Optional libraries for code formatting.

cd <path>/quantum
pip install black[jupyter] isort
# Execute to format code.
make format

Code

1. Swap test

   

   Compare the states of two single-qubit registers. If the two input states are equal, the output register results in $|1⟩$ state. An useful interpretation is to see that the probability of a $|1⟩$ outcome is a measure of just how identical the two inputs are.

2. Teleport

   

   Alice teleports the quantum state of her payload qubit using an entangled pair of qubits shared with Bob. Only two classical bits are needed to transmit Alice’s qubit state (i.e., magnitudes and relative phase) and Bob's retrieved qubit state will be correct to a potentially infinite number of classical bits of precision. Because a traditional channel is needed to convey the two classical bits from Alice to Bob, the speed of teleportation can be no faster than the speed of light.
   

   To verify successful teleportation, Bob applies the gates, which Alice applied on $|0⟩$ to prepare her payload, to his retrieved qubit in reverse. If Bob's retrieved qubit matches that sent by Alice, the final measurement result after verification gates should always be 0 in a perfect quantum circuit.

3. Arithmetic

   

   Create two quantum registers and initialize them to $a=\sqrt{0.5}|1⟩+\sqrt{0.5}|5⟩$ and $b=\sqrt{0.5}|1⟩+e^{i\pi/4}\sqrt{0.5}|3⟩$. Decrement register $a$ by 3. Then, increment register $b$ conditional on register $a<0$. Here, register $a$ is assumed to be in two’s-complement, where the highest-order bit indicates the sign. Finally, increment register $a$ by 3.

4. Scratch qubit

   

   Scratch qubits play a temporary role in enabling quantum operations. A specific example of an otherwise irreversible operation that can be made reversible with a scratch qubit is abs(a). The abs() function computes the absolute value of a signed integer. We assume two’s-complement notation here.
   

   In this example, abs of a quantum register a is computed. Then, add abs(a) to another quantum register b. Finally, uncompute (i.e., reverse the operations on) the scratch qubit and quantum register a to return them to their initial states.

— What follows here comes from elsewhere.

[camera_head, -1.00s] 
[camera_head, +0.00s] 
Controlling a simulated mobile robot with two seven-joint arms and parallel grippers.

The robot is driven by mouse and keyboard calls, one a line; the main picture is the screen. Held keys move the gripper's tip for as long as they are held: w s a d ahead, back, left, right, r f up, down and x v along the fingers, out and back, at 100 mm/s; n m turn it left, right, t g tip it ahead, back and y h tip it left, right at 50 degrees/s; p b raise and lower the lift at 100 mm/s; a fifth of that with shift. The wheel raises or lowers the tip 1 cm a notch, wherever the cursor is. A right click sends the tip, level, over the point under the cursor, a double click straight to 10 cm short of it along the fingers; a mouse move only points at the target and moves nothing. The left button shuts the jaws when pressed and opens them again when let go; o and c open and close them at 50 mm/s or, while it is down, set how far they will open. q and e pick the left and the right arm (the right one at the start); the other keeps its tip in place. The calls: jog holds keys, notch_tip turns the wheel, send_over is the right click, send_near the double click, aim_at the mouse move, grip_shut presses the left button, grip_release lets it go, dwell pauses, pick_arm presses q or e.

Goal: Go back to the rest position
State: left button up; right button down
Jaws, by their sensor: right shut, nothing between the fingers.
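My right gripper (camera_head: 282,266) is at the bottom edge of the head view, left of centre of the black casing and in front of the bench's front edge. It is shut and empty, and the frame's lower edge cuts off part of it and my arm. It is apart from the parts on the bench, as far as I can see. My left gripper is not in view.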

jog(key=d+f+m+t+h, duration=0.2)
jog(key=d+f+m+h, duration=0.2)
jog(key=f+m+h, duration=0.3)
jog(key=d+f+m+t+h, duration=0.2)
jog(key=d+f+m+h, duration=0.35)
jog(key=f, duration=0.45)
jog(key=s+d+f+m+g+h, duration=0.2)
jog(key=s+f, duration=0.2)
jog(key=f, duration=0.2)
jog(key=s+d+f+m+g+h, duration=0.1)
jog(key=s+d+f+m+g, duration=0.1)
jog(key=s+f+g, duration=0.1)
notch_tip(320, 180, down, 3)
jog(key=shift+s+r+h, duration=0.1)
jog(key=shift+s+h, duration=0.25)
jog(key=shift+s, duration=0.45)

5. Amplitude amplification

   

   Amplitude amplification converts inaccessible phase differences inside a quantum processor into measurable magnitude differences. Amplitue amplification consists of iterative flip followed by mirror subroutines. Subroutine flip marks the desired state by a phase-flip. Subroutine mirror reflects each state about the average overall state. This results in the marked state having a larger read probability than nonmarked states. In Grover search algorithm, the flip and mirror are known as the oracle and diffuser, respectively.

6. Quantum Fourier Transform

   

   Use Quantum Fourier Transform to deduce the frequencies present in a quantum register.

7. Phase estimation

   

   We build a phase estimation circuit to compute the eigenphase $\theta$, given a unitary quantum operation $U$ and its eigenstate. Acting an $U$ on its eigenstate produces the same eigenstate but with the eigenphase applied to its global phase. That is to say $U|\psi⟩=e^{i2\pi\theta}|\psi⟩$. These eigenphase rotations are kicked-back into the $m$ qubits in the counting register, creating a frequency modulation. Inverse QFT is applied to the counting register to decode the frequency present and to obtain its count value $v$. Then, $\theta = v2\pi / 2^m$.
   

   A superposition of eigenstates as an input to the phase estimation results in a superposition of the associated eigenphases in the output. The magnitude for each eigenphase in the output superposition will be precisely the magnitude that its corresponding eigenstate had in the input register.

8. Phase logic

   

   Phase-logic circuits flip the relative phases of all input states for which the circuit operation evaluate to true. Note that phase-logic circuits take in magnitude values such as $|1⟩$ or $|2⟩$, but not phase values, as inputs and encode output values in the relative phases.
   

   Here, we solve a satisfiable 3-SAT problem by finding the combination of boolean inputs a, b, c which produce a 1 output from the boolean statement (a OR b) AND ((NOT a) OR c) AND ((NOT b) OR (NOT c)) AND (a OR c).
   

   General recipe to solve satisfiability problems using phase logic is as follows.

   • Initialize the quantum register in a uniform superposition.
   • Transform the boolean statement into a number of clauses that have to be satisfied simultaneously, such that the final statement is the AND of a number of independent clauses.
   • Represent each individual clause using magnitude logic, storing the output in scratch qubits.
   • Perform a phase-logic AND between all the scratch qubits to combine the different clauses.
   • Uncompute all of the magnitude-logic operations, returning the scratch qubits to their initial states.
   • Finally, perform mirror subroutine, from the amplitude amplification algorithm.

   Perform the above phase flip (i.e., magnitude-logic and phase-logic operations) and mirror subroutines, as many times as necessary before reading out the quantum register.

9. Transpile

   

   Quantum circuit must be transpiled for it to run on real devices. Qiskit's transpiler converts circuit operations to those supported by the device, maps qubits according to the device's coupling map, and performs some optimization of circuit’s gate count.

   Here, we transpile a quantum circuit containing [cx, y] gates onto a GenericBackendV2 device which only supports [id, rz, sx, x, cx] gates. Circuit before (left) and after (right) transpiling is shown above. We may select optimization_level$\in [0,1,2,3]$ as input argument to the transpiler. Level 0 does the aboslute minimum necessary, level 1 is the default setting, level 2 tries to avoid qubit swaps, and level 3 is the highest which uses smarter algorithms to cancel out gates.